LISTED RECORDS:
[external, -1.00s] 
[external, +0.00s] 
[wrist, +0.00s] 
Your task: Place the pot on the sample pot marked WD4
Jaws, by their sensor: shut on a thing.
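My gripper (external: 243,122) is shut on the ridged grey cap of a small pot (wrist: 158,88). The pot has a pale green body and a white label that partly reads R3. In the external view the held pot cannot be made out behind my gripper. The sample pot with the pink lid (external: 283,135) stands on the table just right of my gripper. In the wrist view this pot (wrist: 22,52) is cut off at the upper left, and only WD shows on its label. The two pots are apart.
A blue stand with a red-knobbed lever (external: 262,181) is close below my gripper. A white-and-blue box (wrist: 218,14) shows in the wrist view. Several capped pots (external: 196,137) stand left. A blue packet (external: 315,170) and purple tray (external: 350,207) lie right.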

* * *

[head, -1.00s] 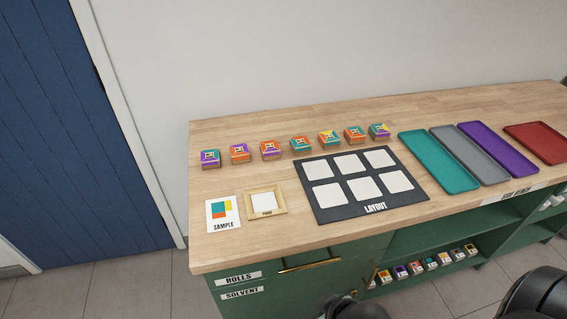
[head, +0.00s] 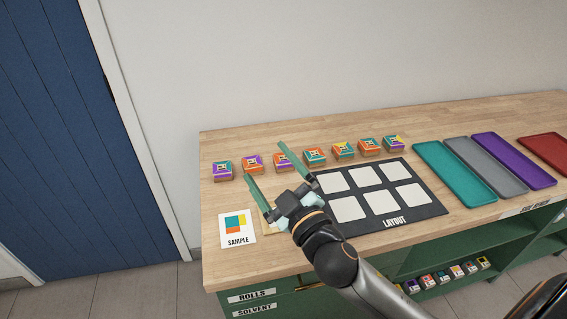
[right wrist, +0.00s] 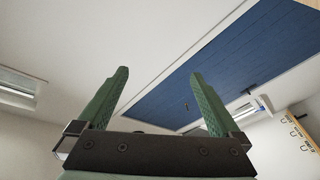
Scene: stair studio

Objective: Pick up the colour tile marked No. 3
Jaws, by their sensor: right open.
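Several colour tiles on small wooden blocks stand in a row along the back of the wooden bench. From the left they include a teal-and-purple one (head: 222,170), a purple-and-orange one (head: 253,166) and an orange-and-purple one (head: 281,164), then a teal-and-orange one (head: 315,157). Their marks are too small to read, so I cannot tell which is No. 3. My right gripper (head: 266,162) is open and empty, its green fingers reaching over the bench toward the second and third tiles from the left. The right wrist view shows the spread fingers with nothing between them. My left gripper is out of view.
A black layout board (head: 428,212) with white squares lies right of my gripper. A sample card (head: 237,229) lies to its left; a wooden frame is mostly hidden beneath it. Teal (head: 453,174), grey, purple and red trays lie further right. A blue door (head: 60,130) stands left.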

WHAT THE TASK ASKS:
Take the lines from the one holding "[head, -1.00s]" to the one holding "Objective: Pick up", both lines included, and give them again exactly, with no pictures.

RESPONSE TO THIS EXERCISE:
[head, -1.00s] 
[head, +0.00s] 
[right wrist, +0.00s] 
Scene: stair studio

Objective: Pick up the colour tile marked No. 3

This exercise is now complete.